Aim of the exercise. Locate the lines where "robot" occurs and copy them as they stand.

Source excerpt.
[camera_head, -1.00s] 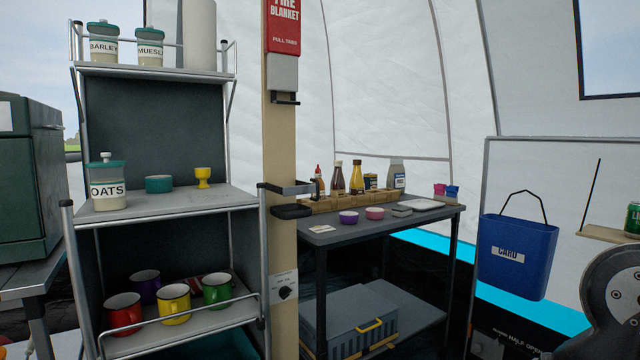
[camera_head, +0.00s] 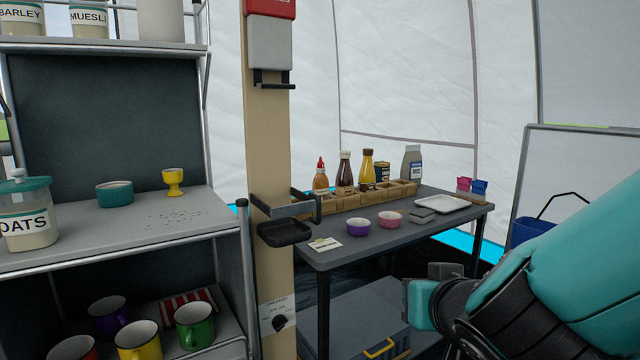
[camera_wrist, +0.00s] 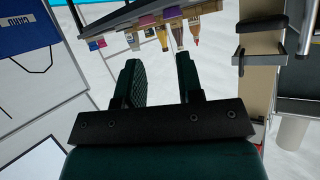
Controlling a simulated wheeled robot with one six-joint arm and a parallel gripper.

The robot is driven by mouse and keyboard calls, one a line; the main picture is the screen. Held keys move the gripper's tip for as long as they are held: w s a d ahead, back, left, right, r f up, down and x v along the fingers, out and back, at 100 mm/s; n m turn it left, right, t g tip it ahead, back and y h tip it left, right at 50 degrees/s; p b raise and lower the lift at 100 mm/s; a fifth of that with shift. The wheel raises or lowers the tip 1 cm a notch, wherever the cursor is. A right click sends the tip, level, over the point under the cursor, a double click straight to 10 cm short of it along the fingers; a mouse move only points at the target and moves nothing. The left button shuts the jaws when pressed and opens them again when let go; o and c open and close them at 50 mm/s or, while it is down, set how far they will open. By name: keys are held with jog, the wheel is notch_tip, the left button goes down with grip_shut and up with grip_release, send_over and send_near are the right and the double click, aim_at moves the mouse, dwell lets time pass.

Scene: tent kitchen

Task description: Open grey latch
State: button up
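A grey bar-like bracket (camera_head: 292,207) with a black hooked end sticks out from the beige post (camera_head: 268,150). A black tray (camera_head: 285,233) sits just below it. I cannot tell for sure that this bracket is the grey latch. It also shows in the wrist view, where everything appears inverted, as a bracket (camera_wrist: 258,56) on the post at right. My gripper (camera_head: 425,290) is in front of the table, right of the post and apart from it. In the wrist view my gripper (camera_wrist: 158,78) has its two fingers apart with nothing between them.
The dark table (camera_head: 400,235) behind holds several sauce bottles, a purple bowl (camera_head: 358,226), a pink bowl (camera_head: 389,218) and a white tray (camera_head: 447,204). A grey case (camera_head: 365,315) sits beneath it. The shelf unit (camera_head: 150,222) with jars and mugs stands left of the post.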

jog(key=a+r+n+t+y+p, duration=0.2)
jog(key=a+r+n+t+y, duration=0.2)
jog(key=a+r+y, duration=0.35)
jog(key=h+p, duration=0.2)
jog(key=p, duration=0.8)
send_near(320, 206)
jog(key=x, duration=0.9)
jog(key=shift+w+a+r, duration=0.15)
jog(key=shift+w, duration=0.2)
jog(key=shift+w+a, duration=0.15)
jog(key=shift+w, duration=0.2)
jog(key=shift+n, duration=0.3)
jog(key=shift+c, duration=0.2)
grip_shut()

Result of the task.
Controlling a simulated wheeled robot with one six-joint arm and a parallel gripper.
The robot is driven by mouse and keyboard calls, one a line; the main picture is the screen. Held keys move the gripper's tip for as long as they are held: w s a d ahead, back, left, right, r f up, down and x v along the fingers, out and back, at 100 mm/s; n m turn it left, right, t g tip it ahead, back and y h tip it left, right at 50 degrees/s; p b raise and lower the lift at 100 mm/s; a fifth of that with shift. The wheel raises or lowers the tip 1 cm a notch, wherever the cursor is. A right click sends the tip, level, over the point under the cursor, a double click straight to 10 cm short of it along the fingers; a mouse move only points at the target and moves nothing. The left button shuts the jaws when pressed and opens them again when let go; o and c open and close them at 50 mm/s or, while it is down, set how far they will open. By name: keys are held with jog, the wheel is notch_tip, the left button goes down with grip_shut and up with grip_release, send_over and send_near are the right and the double click, aim_at moves the mouse, dwell lets time pass.

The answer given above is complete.